Oscars: How the Doc Branch Puts Women and International Stories Front and Center (Column)

Photograph by Abd Alkader Habak

Artnewspress: For female filmmakers in the industry, this year’s round of Oscar nominations – in which acclaimed female-helmed films such as “Hustlers” and “The Farewell” were shut out in place of male-directed Best Picture nominees predominantly centred on stories of white men – told a frustratingly familiar story. But in the Academy’s non-fiction branch, a different narrative was being written.

Not only did the Best Documentary Feature category achieve directorial gender parity, with four female and four male nominees, but female filmmakers led men overall, with 13 nominees to 12 across both feature and doc short categories.

The branch celebrated newcomers such as Waad al-Kateab (“For Sama”), Tamara Kotevska (“Honeyland”) and Smriti Mundhra (“St. Louis Superman”); mid-career filmmakers such as Sigrid Dyekjær (“The Cave”) and Joanna Natasegara (“The Edge of Democracy”); and established documentarians such as Julia Reichert (“American Factory”).

The latter duo both achieved remarkable feats that garnered little mainstream press coverage: Reichert won her fourth Oscar nomination, for co-directing the Obamas-backed frontrunner “American Factory,” 42 years after her first, for 1976’s “Union Maids.”

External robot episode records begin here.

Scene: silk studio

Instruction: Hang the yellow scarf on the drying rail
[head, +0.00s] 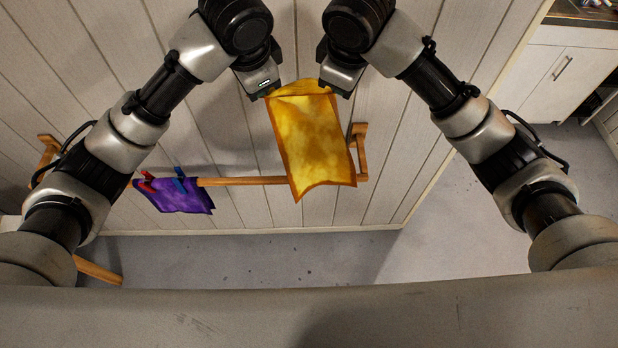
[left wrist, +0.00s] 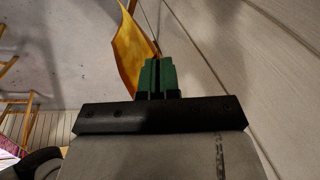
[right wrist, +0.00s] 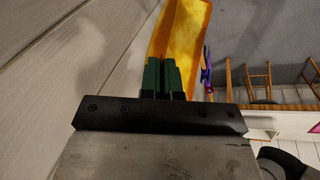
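The yellow scarf (head: 312,140) with an orange border is stretched between my two grippers and hangs down from them. My left gripper (head: 272,93) is shut on one upper corner; its green fingers are together at the cloth in the left wrist view (left wrist: 156,75). My right gripper (head: 328,90) is shut on the other upper corner, also seen in the right wrist view (right wrist: 166,75). The wooden drying rail (head: 245,181) runs along the wall. In the head view the scarf covers part of its right end; I cannot tell whether they touch.
A purple cloth (head: 178,198) hangs on the rail's left part with a red peg (head: 147,182) and a blue peg (head: 180,180). A wooden bracket (head: 360,150) holds the rail's right end. The rail between purple cloth and scarf is bare. White cabinets (head: 555,80) stand far right.

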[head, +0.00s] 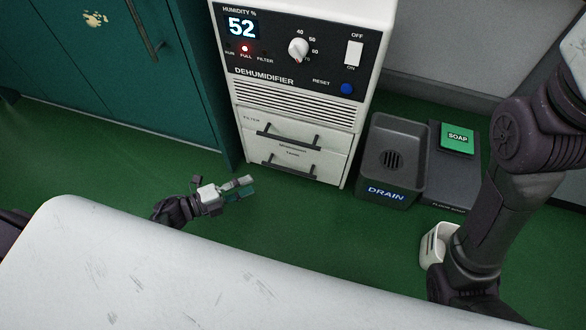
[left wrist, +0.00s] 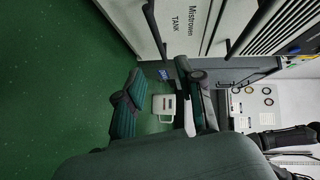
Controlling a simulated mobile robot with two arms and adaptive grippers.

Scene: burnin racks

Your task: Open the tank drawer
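The white dehumidifier (head: 245,125) stands on the floor at the back middle in the head view. Its tank drawer (head: 310,170) is the lower of two fronts, looks shut, and has a black bar handle (head: 289,168). In the left wrist view the tank front (left wrist: 183,35) with its label is at the top, its handle (left wrist: 153,28) to the left of the label. My left gripper (head: 246,186) is open and empty, in front and to the left of the drawer, apart from the handle. My right arm (head: 500,205) comes down at the right; its gripper is not visible.
The filter drawer with its handle (head: 288,141) is just above. Right of the dehumidifier stand a grey drain basin (head: 412,142) and a green soap pack (head: 457,139). A white container (head: 432,250) is beside my right arm. A green cabinet (head: 120,80) is left; floor before the drawer is clear.

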And Natasegara is on a hot streak, landing her third nomination in five years for producing “The Edge of Democracy,” on the heels of 2017 doc short winner “The White Helmets” and 2015 feature nominee “Virunga.”

“The fiction sphere of filmmaking should learn from the documentaries here, in terms of diversity,” says Petra Costa, the Brazilian writer-director behind “The Edge of Democracy” and a first-time nominee this year.

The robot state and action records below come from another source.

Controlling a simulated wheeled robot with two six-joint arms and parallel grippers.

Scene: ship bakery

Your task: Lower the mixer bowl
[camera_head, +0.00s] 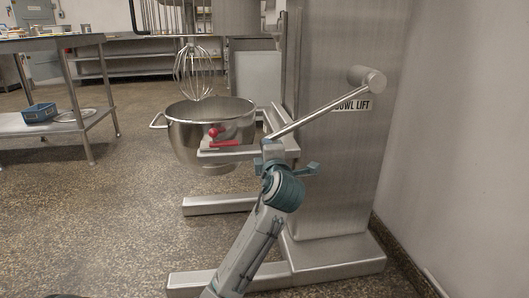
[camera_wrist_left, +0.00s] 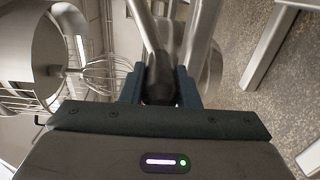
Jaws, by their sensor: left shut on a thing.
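The steel mixer bowl (camera_head: 185,138) sits upright in the mixer's bowl cradle (camera_head: 225,155). The wire whisk (camera_head: 194,75) hangs above it, its lower end at about the rim in the head view. The bowl lift lever (camera_head: 320,115) slopes down and left from its hub (camera_head: 368,80) on the column. My left gripper (camera_head: 274,152) is shut on the lever's lower end. In the left wrist view, the dark lever grip (camera_wrist_left: 160,88) lies between the jaws of my left gripper (camera_wrist_left: 160,94). My right gripper is out of view.
The mixer column (camera_head: 340,180) carries a partly covered BOWL LIFT label (camera_head: 354,105). Its feet (camera_head: 220,204) spread over the floor. A red-knobbed clamp (camera_head: 214,132) is beside the bowl. A steel table (camera_head: 50,42) stands left, a wall right.

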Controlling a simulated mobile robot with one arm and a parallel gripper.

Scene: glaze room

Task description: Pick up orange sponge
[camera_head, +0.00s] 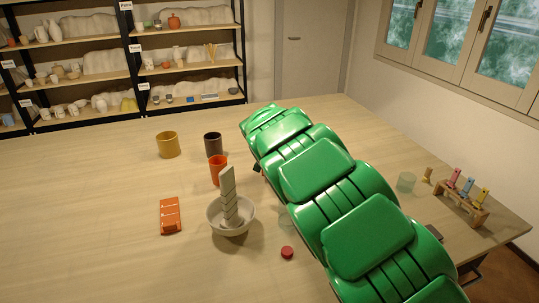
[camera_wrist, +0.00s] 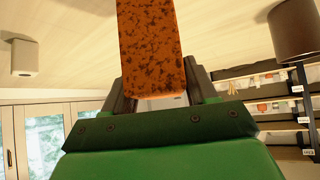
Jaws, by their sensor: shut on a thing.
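The orange sponge (camera_wrist: 150,45) is a long orange block with dark speckles in the wrist view. My gripper (camera_wrist: 157,88) is shut on it, with one dark finger on each side, and the sponge sticks out past the fingers. In the head view my green arm reaches over the table and hides the gripper and most or all of the sponge. I cannot tell from these views whether the sponge touches the table.
The wooden table (camera_head: 90,210) carries a white bowl (camera_head: 231,229) with a grey upright piece, an orange ribbed object (camera_head: 170,216), a mustard cup (camera_head: 167,145), a dark cup (camera_head: 213,144), an orange cup (camera_head: 217,170), a red disc (camera_head: 287,252) and a wooden rack (camera_head: 460,205). The left side is clear.

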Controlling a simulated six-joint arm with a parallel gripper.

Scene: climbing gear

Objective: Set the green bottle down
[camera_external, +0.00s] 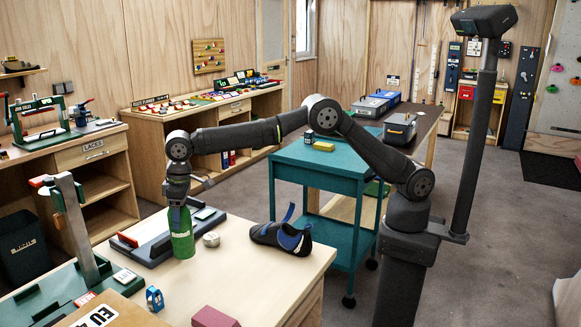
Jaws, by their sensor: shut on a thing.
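The green bottle (182,238) is upright over the light wooden table (262,283), near its far edge. My gripper (178,203) points down from above and is shut on the bottle's upper part. The bottle's base looks at or very near the table top; I cannot tell whether it touches. The fingers are small and dark here, and the bottle's neck is hidden by them.
A blue-white item (154,299) and a maroon block (214,317) lie nearer. Bare table lies in front.

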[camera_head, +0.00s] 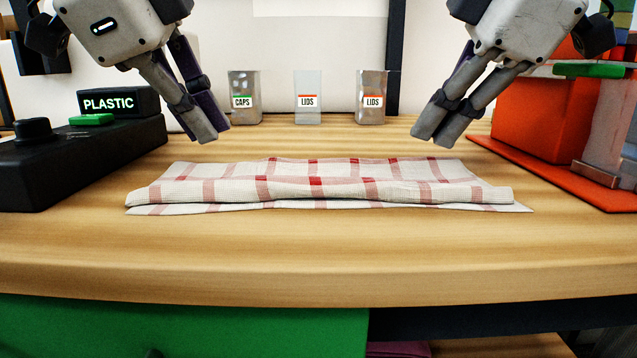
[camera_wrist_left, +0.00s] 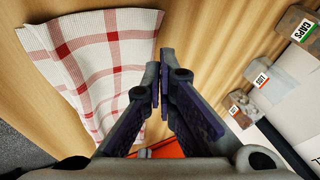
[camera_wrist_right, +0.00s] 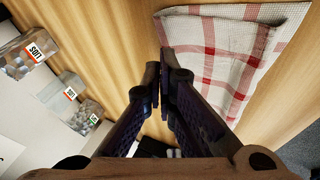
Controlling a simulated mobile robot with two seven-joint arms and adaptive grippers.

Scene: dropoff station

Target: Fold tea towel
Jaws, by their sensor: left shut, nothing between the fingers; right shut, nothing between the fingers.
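The white tea towel with red checks (camera_head: 318,188) lies on the wooden table in front of me. It is folded over, with a raised, rounded fold along its near side and a thin layer showing beneath at the front corners. It also shows in the left wrist view (camera_wrist_left: 100,60) and in the right wrist view (camera_wrist_right: 225,50). My left gripper (camera_head: 213,135) is shut and empty, above the table behind the towel's left part. My right gripper (camera_head: 432,138) is shut and empty, above the table behind the towel's right part. Neither touches the towel.
Three clear containers stand at the back: one labelled CAPS (camera_head: 244,98), two labelled LIDS (camera_head: 308,98) (camera_head: 371,98). A black device with a PLASTIC display (camera_head: 108,103) is at the left. An orange-red stand (camera_head: 540,110) is at the right. The table's front strip is clear.

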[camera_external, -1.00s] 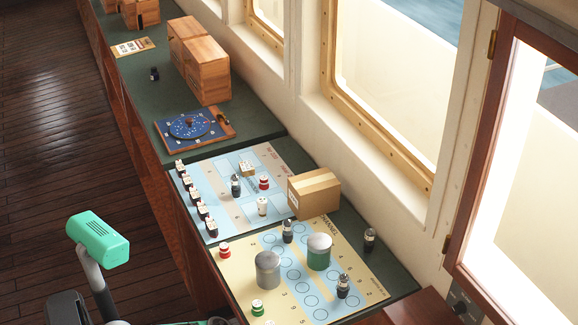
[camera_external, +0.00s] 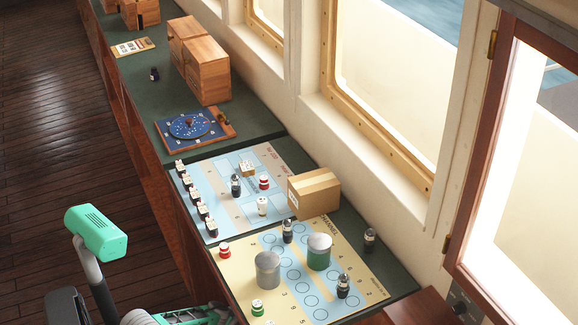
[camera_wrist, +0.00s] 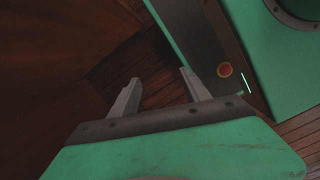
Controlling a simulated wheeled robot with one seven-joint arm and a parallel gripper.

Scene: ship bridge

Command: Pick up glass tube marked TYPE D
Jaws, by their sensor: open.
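Several small dark tube-like pieces with pale bands stand on the counter in the external view. One (camera_external: 236,186) is on the blue-and-white board, one (camera_external: 288,232) at the back of the yellow board, one (camera_external: 343,287) at its right, and one (camera_external: 370,239) on the bare green top. I cannot read any marking, so I cannot tell which is TYPE D. My gripper (camera_wrist: 160,82) is open and empty in the wrist view, over dark wood and beside my green base. It is not clearly seen in the external view, where my arm shows low at the bottom edge.
The yellow board (camera_external: 235,275) also bears a grey cylinder (camera_external: 267,270), a green cylinder with a pale top (camera_external: 319,252) and small red and green pieces. A cardboard box (camera_external: 314,192) stands behind. Small dark pieces (camera_external: 195,195) line the blue-and-white board's left edge.

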“It’s been consistent that there are many more women directing documentaries than fiction, and (it’s) because we don’t depend on white male producers to choose us to be in this position.

“It’s unfortunate that in a year with strong female filmmakers, none of them were chosen in the Best Director category,” she adds. “I hope that will change, and people will continue to bring attention to that, because it’s one of the reasons why I wanted to make films. What brought me to filmmaking is that I did not see, onscreen, the stories I lived as a woman.”

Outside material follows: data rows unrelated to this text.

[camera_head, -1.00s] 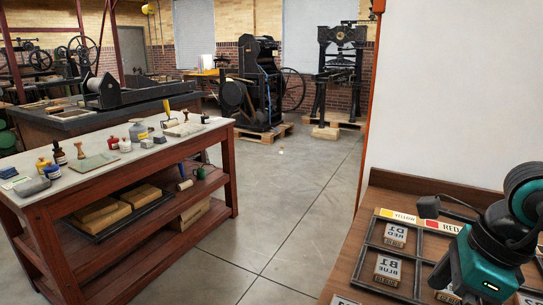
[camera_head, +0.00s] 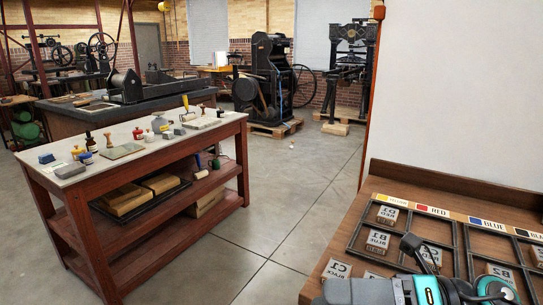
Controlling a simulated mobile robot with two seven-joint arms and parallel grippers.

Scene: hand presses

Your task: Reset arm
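One of my arms, grey and teal with a thin black part on a curved cable, lies along the bottom right edge of the head view. I cannot tell which arm it is. No gripper fingers show on it, and my other arm is not seen. Under and behind it is a dark-framed tray (camera_head: 352,235) with compartments on a brown wooden table. Labelled blocks sit in it, among them a D1 block (camera_head: 387,214) and a B1 block (camera_head: 377,241). The arm hides part of the tray's near side.
Colour labels, including a red label (camera_head: 433,211) and a blue label (camera_head: 487,222), run along the tray's back. A reddish wooden workbench (camera_head: 150,165) with bottles and tools stands at left. Black presses (camera_head: 265,85) stand behind. Grey floor (camera_head: 290,190) between bench and table is clear.

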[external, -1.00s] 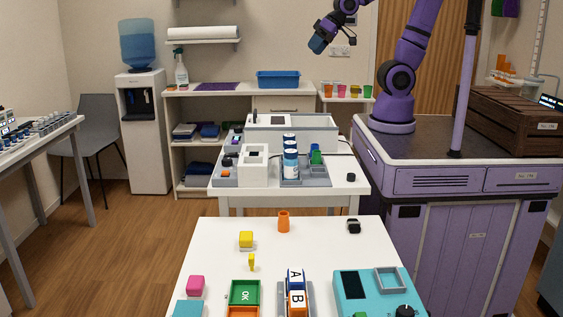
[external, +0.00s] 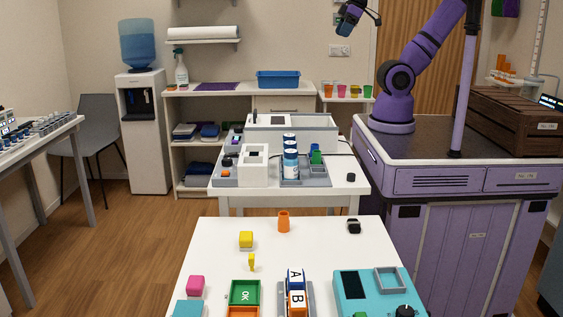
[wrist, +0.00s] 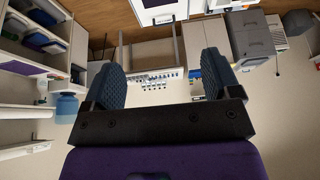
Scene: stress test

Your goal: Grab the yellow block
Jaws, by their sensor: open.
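The yellow block (external: 246,239) sits on the white front table (external: 330,233), left of an orange cup-like piece, in the external view. My gripper (external: 343,25) is high at the top of the external view, far above and behind the block. In the wrist view my gripper (wrist: 165,85) shows two dark fingers spread apart with nothing between them. The yellow block is not identifiable in the wrist view.
Near the block are a small yellow piece (external: 251,262), the orange piece (external: 284,222), a pink block (external: 196,286) and a teal device (external: 353,288). A second white table (external: 340,187) with equipment stands behind. Bare tabletop surrounds the block.

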The achievements of women aren’t just behind the camera. Onscreen, the doc branch placed female subjects front and centre, with four of the five feature nominees centring on stories of determined women.

“For Sama” and “The Cave” both tell stories of resilient, commanding heroines, fighting their way through impossible circumstances in Syria. “Honeyland” follows a female wild beekeeper, working diligently in North Macedonia to preserve the natural balance, and “The Edge of Democracy” sees Costa taking the audience on a personal journey through Brazil’s challenging history.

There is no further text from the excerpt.